404. Star Wars: Episode I – The Phantom Menace (#—)
14 hours ago
6 comments:
I love Jim Thompson, I've read all his novels, and am really looking forward to Michael Winterbottom's new film. I also enjoyed Fragile Things and I started Anansi Boys yesterday. I'll have my June reading list up tonight if you're interested.
I, too, think Lunar Park is absolute genius.
I be reading a Jim Jarmusch analysis and Winesburg, Ohio.
I'm really,SERIOUSLY torn up about reading Imperial Bedrooms. On one hand, I really want to catch up with all these characters from Less Than Zero (which I'm re-reading right now). See, I have a weird semi-crush on Blair: that moment when she walks out on Clay near the end seems so--healthy, you know? And poor, disastrous Julian: the last time we see him in Zero, he's descending into a hell of his own creation (I always assume he died at some point shortly after the end of LTZ). So I honestly don't know what to think about "IB". Thanks for your non-spoiler review!
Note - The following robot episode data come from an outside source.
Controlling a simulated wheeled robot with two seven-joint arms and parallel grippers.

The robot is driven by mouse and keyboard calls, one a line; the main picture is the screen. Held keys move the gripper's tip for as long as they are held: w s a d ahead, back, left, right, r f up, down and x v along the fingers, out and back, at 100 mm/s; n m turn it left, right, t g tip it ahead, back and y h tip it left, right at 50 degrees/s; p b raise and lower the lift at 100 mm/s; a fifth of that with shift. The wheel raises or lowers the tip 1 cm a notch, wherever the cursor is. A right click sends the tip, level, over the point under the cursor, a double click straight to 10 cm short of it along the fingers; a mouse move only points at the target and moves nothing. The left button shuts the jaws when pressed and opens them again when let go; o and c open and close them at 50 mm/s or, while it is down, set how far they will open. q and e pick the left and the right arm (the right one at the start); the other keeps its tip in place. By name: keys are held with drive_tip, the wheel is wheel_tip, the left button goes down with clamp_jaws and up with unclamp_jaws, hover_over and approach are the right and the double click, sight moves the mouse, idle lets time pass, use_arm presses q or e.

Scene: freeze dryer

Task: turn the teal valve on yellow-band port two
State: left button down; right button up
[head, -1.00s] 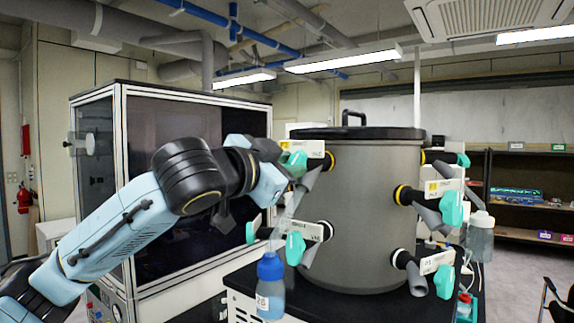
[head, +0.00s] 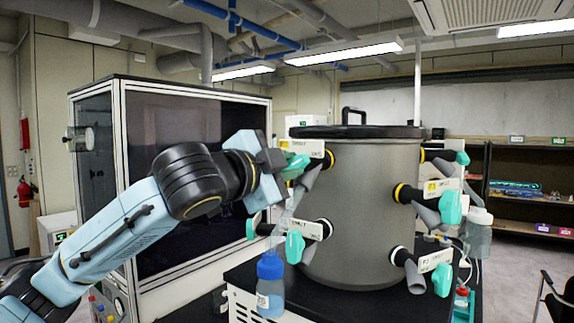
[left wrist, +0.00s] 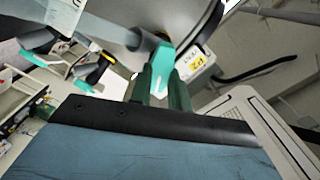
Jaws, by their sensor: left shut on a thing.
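A grey drum (head: 360,215) with a black lid carries several side ports with teal valves. The upper-left port has a yellow band (head: 329,159) and a pale label plate (head: 309,148). Its teal valve (head: 297,165) is partly hidden by my left gripper (head: 288,168). In the left wrist view, the dark green fingers of my left gripper (left wrist: 161,90) are shut on this teal valve (left wrist: 162,68); a label with a yellow patch (left wrist: 196,66) sits just beside it. My right gripper is not in view.
More valves, including one on a right yellow-band port (head: 451,207), stick out on the right. A glass-fronted cabinet (head: 180,130) stands behind my left arm.

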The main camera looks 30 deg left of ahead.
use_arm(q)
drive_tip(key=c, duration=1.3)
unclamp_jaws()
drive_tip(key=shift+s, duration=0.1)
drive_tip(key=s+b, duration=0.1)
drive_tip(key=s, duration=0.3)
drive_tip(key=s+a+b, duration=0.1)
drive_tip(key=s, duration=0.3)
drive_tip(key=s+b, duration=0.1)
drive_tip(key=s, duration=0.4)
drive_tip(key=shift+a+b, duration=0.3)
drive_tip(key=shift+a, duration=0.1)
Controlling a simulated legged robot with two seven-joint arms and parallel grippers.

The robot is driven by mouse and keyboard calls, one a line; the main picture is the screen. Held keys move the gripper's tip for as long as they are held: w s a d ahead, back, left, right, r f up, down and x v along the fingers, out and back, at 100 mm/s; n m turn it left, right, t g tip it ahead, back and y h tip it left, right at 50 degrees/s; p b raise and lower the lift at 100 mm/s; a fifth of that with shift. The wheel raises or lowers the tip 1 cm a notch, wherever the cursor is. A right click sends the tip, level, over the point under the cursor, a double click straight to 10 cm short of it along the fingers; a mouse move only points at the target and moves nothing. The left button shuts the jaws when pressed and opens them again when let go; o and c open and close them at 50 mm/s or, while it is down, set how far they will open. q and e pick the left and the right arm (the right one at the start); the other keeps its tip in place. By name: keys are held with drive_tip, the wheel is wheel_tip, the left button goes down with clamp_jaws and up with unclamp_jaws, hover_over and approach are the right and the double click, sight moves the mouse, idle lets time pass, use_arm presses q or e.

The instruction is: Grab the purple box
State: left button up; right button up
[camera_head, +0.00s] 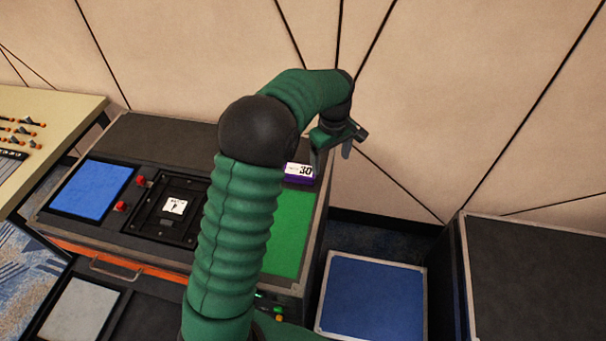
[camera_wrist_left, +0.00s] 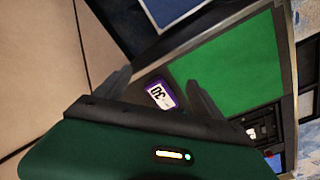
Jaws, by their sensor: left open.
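The purple box (camera_head: 299,180) is small, with a white top bearing the number 30. It lies on the dark console top at the far edge of the green panel (camera_head: 290,228), partly hidden by my left arm in the head view. My left gripper (camera_head: 333,154) is open and empty, above and just right of the box in the head view. In the left wrist view, the purple box (camera_wrist_left: 161,95) shows between the two open fingers (camera_wrist_left: 162,88), beyond them and apart from them. My right gripper is not in view.
The console (camera_head: 150,135) also carries a blue panel (camera_head: 92,189), red knobs and a black framed unit (camera_head: 166,208). The wall (camera_head: 420,120) rises close behind. A blue-topped case (camera_head: 372,298) and a dark case (camera_head: 545,280) stand to the right.

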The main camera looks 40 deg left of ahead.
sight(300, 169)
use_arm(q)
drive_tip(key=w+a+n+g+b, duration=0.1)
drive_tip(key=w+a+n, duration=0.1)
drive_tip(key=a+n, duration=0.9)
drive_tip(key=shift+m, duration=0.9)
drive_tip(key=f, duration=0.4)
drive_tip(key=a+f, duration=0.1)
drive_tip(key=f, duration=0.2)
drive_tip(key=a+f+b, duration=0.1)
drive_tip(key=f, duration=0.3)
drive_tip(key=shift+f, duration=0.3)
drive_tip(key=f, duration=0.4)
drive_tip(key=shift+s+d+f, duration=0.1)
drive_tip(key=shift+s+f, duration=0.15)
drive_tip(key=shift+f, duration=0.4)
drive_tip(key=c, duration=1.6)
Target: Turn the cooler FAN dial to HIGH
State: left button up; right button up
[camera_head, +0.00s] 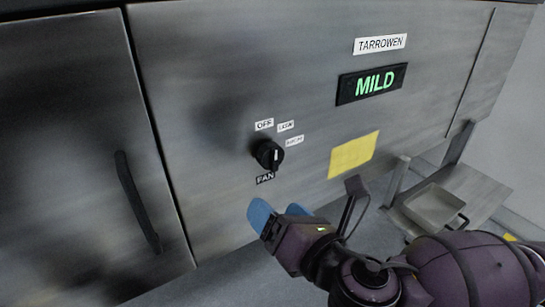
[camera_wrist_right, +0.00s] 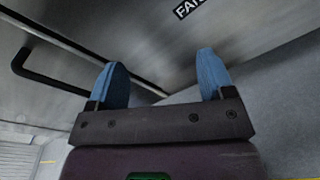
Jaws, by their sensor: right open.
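The black FAN dial (camera_head: 269,154) is on the steel cooler front, with labels OFF (camera_head: 264,124), LOW (camera_head: 286,126) and HIGH (camera_head: 294,140) around its top and right. A FAN label (camera_head: 265,178) sits just below it. A pale mark shows on the knob; I cannot tell exactly which label it points to. My right gripper (camera_head: 278,211) is below the dial, apart from it, its blue fingers open and empty. In the wrist view, the open fingers (camera_wrist_right: 163,75) show the FAN label (camera_wrist_right: 187,9) above them; the dial is out of that view. My left gripper is not in view.
A green MILD display (camera_head: 374,83) and a TARROWEN plate (camera_head: 380,44) are at the upper right. A yellow note (camera_head: 353,155) is right of the dial. A black handle (camera_head: 137,201) stands out at left. A tray (camera_head: 433,206) sits on a low stand at right.

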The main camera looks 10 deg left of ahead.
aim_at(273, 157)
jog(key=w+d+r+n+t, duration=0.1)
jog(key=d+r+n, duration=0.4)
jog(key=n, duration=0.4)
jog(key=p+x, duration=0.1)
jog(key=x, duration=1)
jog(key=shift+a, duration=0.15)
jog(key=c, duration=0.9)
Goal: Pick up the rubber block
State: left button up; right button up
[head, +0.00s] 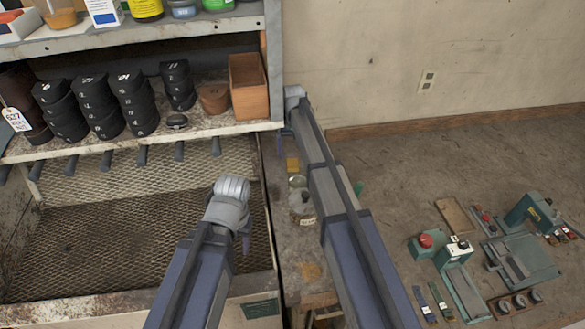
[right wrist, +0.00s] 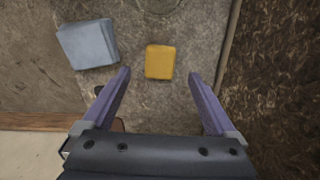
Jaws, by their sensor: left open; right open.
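A small yellow block (right wrist: 160,62) lies on a worn grey surface in the right wrist view, ahead of and between my right fingers. It also shows in the head view (head: 293,164), beside my right arm. A larger blue-grey block (right wrist: 87,43) lies to its left in the wrist view. I cannot tell by look alone which one is rubber. My right gripper (right wrist: 159,74) is open and empty, its fingers pointing down toward the yellow block without visible contact. My left gripper (head: 245,240) is mostly hidden behind its wrist, over the mesh tray, with nothing seen in it.
A mesh tray (head: 130,262) lies left of the narrow grey ledge. Black stacked cylinders (head: 95,103) and a wooden box (head: 247,88) stand on the shelf above. A glass jar (head: 301,203) stands near the yellow block. Green machine parts (head: 525,258) lie at right.

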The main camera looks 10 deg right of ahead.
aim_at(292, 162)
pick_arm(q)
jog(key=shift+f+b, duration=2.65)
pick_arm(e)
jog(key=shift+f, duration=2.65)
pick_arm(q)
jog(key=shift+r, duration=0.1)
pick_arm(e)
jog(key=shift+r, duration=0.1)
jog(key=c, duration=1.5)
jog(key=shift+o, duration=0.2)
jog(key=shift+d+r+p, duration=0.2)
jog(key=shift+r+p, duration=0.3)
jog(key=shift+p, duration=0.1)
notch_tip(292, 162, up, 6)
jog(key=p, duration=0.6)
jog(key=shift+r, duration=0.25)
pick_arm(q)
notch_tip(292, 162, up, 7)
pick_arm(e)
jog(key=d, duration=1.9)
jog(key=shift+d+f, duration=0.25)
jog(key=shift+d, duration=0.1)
And thanks also, for reminding me about Lunar Park (still feel like a doofus for tossing it after an initial, semi-negative reading). I vaguely remember something really creepy about "author" watching a video that entered his father's house and followed him up the stairs and into the bathroom...Spooky!
Good shit.
@ Gid: On my way to check it out.
@ Simon: Glad to have another Lunar Park fan, looks like you've got a good line up yourself.
@ Rob: Honestly, if you really care about these characters you might just want to let it be.
Lunar Park is definitely worth a revisit.
I like this here book corner I do! I'm a huge Murakami fan, though I can understand anyone's frustration with him. And you reminded me that I should really finish The Killer Inside Me, one of those novels I started years ago and misplaced.
Aw Em, this here Reading Corner likes you too.
And Killer Inside Me is DEFINITELY worth finishing.